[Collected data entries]
<<<<

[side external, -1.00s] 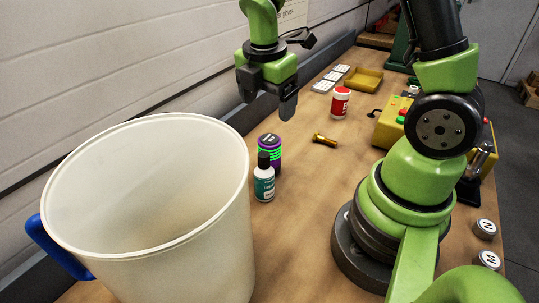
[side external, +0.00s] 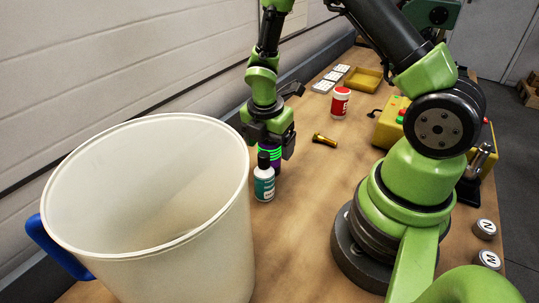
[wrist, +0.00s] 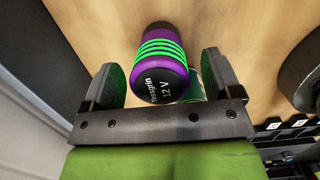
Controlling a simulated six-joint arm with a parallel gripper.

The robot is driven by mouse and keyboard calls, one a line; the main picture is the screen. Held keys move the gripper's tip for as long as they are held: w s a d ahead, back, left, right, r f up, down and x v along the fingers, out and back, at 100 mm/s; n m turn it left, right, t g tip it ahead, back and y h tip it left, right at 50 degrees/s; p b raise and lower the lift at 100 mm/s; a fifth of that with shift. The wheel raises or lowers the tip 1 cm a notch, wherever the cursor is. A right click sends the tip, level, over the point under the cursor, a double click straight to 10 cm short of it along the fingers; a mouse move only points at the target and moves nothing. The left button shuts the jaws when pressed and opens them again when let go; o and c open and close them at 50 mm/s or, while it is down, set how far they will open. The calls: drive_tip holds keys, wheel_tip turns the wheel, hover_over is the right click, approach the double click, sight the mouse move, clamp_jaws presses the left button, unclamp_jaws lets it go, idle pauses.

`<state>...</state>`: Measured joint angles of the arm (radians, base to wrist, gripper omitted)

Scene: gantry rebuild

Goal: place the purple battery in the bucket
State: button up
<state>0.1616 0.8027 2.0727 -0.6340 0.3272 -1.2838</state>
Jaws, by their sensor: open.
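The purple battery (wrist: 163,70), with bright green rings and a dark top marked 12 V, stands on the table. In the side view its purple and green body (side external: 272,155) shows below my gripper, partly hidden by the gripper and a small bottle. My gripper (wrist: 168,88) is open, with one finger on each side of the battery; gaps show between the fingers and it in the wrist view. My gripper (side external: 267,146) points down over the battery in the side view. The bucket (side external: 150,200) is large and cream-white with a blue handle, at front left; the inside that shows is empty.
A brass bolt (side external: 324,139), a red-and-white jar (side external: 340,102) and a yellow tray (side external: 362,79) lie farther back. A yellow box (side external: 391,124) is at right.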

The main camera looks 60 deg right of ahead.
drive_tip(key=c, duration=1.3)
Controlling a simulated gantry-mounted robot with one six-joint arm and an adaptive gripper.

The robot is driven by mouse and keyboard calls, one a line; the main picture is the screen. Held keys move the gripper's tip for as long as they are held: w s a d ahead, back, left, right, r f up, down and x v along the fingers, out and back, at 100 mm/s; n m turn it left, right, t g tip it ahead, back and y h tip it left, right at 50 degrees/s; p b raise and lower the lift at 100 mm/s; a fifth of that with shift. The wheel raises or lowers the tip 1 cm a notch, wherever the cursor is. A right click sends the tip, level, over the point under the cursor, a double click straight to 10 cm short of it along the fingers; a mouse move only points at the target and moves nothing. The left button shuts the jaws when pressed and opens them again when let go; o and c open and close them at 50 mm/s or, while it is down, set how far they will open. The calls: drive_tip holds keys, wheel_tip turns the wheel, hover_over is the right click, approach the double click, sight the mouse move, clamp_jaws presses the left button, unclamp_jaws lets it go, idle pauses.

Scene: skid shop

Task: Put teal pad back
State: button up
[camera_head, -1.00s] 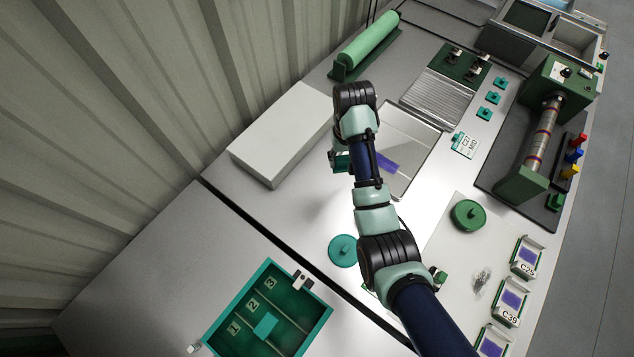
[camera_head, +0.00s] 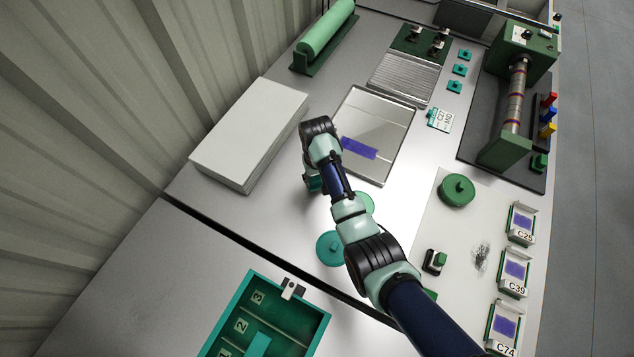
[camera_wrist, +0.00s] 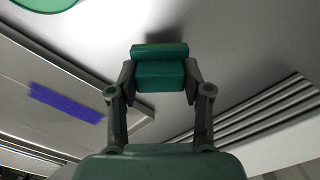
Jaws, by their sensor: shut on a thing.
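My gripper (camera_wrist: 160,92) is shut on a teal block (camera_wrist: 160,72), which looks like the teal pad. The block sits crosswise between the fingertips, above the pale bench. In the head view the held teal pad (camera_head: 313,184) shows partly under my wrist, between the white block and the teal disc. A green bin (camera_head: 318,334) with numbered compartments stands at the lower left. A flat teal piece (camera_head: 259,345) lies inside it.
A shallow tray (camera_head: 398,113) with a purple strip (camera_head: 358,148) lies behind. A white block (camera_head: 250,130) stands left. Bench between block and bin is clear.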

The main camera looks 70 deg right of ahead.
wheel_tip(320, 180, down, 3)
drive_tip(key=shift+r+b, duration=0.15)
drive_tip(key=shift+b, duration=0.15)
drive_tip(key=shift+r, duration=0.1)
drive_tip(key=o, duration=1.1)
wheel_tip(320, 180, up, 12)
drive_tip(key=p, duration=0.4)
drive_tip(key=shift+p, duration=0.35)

>>>>
<<<<

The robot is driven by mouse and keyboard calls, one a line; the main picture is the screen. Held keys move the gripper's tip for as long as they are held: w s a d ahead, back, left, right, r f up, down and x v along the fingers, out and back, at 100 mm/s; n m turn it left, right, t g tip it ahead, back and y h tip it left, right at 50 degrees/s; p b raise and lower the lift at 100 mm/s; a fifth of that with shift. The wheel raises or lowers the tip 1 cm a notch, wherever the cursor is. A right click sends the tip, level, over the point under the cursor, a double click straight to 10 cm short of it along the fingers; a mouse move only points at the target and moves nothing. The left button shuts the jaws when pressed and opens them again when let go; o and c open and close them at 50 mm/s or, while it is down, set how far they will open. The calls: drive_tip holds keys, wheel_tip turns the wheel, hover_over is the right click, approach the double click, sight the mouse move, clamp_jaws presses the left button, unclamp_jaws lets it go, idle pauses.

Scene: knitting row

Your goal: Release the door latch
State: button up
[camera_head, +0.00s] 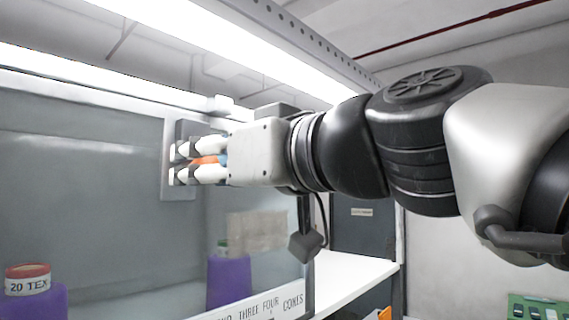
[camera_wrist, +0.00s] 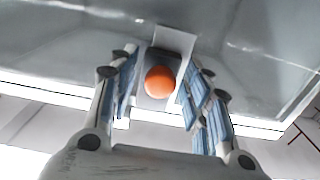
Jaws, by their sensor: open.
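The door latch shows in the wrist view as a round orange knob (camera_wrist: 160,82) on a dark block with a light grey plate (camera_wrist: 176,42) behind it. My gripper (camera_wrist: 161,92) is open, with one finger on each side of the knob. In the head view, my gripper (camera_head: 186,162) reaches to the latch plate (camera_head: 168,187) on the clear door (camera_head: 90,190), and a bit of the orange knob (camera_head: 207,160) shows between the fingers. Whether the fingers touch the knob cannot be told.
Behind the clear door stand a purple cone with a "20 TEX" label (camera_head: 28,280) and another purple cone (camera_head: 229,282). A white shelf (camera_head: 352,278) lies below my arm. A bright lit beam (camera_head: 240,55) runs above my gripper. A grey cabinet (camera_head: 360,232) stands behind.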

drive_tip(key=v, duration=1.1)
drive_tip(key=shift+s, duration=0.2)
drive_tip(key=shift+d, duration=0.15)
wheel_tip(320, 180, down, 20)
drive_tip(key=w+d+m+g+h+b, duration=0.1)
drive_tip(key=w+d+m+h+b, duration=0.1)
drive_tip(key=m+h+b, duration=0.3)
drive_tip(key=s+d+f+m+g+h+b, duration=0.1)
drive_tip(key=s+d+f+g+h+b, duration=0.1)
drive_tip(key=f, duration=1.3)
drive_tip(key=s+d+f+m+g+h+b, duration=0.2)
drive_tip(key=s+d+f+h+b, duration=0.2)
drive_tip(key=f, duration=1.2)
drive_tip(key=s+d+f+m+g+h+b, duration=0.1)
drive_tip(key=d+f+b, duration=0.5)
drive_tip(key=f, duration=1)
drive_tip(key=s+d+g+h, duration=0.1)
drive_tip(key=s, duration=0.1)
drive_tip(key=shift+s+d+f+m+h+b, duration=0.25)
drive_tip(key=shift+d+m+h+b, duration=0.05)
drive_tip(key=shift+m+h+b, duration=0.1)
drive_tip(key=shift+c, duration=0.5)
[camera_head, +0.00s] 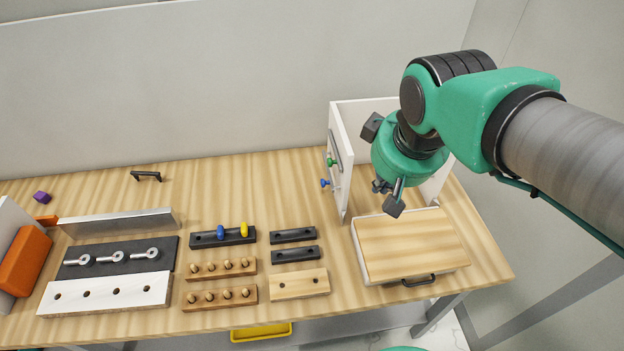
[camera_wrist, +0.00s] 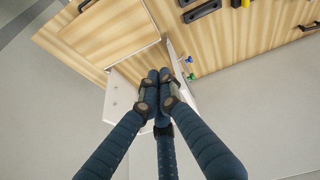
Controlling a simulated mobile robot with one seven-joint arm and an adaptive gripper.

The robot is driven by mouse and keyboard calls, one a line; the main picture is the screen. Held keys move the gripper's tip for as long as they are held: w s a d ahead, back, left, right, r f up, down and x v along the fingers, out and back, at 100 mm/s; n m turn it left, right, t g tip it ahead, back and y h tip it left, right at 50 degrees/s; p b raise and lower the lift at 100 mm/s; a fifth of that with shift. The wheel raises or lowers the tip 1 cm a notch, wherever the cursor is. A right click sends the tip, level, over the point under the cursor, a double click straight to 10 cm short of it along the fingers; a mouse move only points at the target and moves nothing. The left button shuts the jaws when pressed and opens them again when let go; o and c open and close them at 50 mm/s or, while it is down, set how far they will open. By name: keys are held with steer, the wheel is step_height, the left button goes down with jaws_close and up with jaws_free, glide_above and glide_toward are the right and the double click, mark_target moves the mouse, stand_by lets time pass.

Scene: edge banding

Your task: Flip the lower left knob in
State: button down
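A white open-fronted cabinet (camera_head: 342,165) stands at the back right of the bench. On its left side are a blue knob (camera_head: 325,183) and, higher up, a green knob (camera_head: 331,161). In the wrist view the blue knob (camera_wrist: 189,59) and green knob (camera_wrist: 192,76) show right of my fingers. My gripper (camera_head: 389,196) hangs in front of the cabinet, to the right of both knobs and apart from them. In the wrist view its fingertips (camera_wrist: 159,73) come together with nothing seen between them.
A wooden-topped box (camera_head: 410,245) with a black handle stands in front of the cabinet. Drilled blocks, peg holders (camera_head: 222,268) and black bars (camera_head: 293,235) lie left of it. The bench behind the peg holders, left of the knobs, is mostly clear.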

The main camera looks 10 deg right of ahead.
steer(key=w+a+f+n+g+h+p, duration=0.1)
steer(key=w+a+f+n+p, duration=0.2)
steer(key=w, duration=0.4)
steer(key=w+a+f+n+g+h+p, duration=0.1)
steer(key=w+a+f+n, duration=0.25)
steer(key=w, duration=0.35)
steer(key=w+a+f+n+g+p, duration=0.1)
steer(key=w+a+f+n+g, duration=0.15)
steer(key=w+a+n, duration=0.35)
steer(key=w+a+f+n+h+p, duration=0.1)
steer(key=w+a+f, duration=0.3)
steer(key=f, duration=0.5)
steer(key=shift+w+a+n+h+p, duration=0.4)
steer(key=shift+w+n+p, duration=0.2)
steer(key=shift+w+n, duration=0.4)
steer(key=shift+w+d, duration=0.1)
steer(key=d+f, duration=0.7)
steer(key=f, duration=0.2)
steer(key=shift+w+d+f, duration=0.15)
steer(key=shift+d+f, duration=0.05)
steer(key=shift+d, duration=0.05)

>>>>
<<<<

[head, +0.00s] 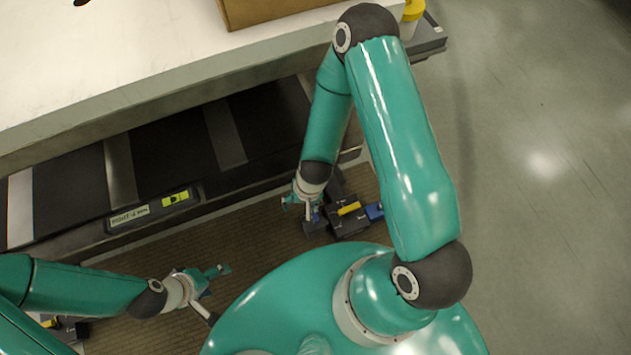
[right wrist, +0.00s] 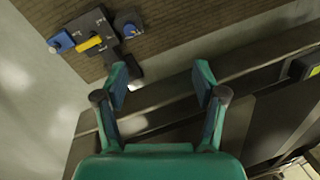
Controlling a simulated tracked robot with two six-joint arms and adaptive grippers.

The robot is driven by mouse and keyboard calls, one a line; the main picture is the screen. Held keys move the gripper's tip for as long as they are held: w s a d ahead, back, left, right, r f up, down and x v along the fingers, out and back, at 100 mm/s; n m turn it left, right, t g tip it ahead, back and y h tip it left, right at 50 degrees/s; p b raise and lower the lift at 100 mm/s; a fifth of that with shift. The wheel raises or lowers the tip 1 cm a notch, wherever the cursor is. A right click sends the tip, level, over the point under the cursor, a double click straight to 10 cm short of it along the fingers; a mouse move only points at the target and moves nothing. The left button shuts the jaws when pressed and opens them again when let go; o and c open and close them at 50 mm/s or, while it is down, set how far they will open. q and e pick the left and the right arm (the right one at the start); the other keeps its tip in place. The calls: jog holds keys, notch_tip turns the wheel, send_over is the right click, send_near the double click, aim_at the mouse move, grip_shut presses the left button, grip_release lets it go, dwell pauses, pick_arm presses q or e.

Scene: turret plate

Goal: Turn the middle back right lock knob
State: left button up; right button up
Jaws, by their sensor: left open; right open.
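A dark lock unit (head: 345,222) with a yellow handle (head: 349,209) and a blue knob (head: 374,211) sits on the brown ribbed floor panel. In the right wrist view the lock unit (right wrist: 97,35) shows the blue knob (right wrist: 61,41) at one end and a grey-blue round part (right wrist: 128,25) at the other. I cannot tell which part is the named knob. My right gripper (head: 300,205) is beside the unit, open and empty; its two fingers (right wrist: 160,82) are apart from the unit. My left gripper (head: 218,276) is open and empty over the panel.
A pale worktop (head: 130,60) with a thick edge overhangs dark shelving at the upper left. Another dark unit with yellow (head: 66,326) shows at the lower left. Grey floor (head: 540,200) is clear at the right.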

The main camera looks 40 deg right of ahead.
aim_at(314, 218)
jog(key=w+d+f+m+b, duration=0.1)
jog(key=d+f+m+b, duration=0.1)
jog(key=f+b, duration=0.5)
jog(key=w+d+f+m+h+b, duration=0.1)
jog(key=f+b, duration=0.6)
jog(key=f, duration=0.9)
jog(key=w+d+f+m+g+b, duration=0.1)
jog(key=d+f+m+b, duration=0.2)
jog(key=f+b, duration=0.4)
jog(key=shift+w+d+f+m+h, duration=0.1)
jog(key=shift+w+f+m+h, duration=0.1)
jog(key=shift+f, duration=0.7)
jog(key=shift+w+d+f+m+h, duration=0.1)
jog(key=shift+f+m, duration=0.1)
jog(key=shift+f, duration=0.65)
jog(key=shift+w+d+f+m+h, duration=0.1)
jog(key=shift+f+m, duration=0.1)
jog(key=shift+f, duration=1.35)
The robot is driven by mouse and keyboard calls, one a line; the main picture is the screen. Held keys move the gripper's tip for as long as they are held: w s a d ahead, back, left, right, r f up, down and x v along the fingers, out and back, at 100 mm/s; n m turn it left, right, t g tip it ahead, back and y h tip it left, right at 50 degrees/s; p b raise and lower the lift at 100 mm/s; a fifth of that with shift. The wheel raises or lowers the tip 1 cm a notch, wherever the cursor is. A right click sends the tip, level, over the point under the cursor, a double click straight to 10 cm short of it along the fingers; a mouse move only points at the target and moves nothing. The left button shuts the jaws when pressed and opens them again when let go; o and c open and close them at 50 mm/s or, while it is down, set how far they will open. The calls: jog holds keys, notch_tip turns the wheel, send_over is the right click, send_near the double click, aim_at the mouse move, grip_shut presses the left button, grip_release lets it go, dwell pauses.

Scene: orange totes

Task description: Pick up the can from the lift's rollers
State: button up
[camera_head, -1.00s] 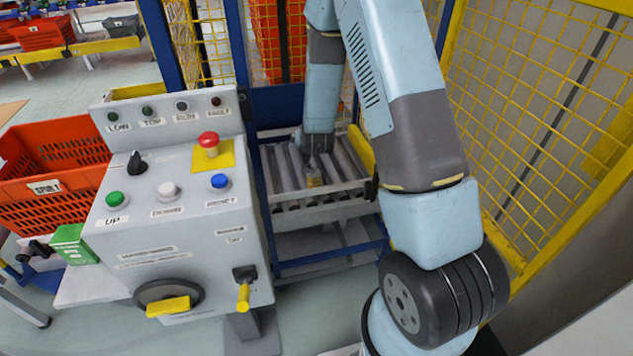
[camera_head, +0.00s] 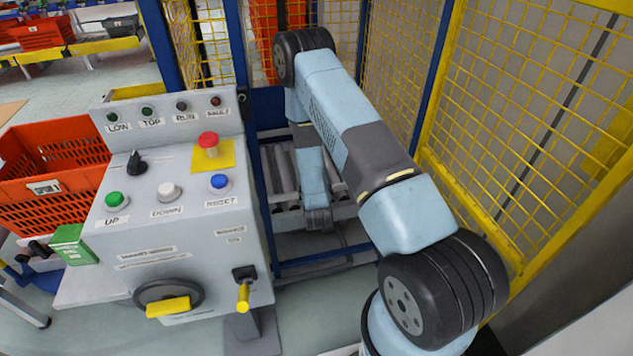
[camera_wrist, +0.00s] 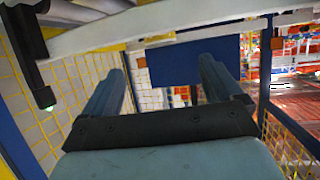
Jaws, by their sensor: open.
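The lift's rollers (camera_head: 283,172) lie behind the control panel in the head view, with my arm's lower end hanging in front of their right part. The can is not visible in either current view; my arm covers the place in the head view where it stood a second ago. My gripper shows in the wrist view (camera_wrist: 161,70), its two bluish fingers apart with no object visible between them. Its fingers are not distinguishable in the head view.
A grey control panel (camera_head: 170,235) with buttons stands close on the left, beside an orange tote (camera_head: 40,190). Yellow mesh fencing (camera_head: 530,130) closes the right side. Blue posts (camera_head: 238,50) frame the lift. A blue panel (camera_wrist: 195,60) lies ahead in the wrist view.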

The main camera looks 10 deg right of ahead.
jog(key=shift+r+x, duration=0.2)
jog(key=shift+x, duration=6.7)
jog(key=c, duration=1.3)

>>>>

- EXERCISE AIM -
Only the stretch from the line with "[head, +0.00s]" through the line with "Controlling a simulated tracked" should be copied, exactly and with both ends. Drop the pictures.

- RIGHT ANSWER -
[head, +0.00s] 
[right wrist, +0.00s] 
Controlling a simulated tracked robot with two six-joint arms and adaptive grippers.

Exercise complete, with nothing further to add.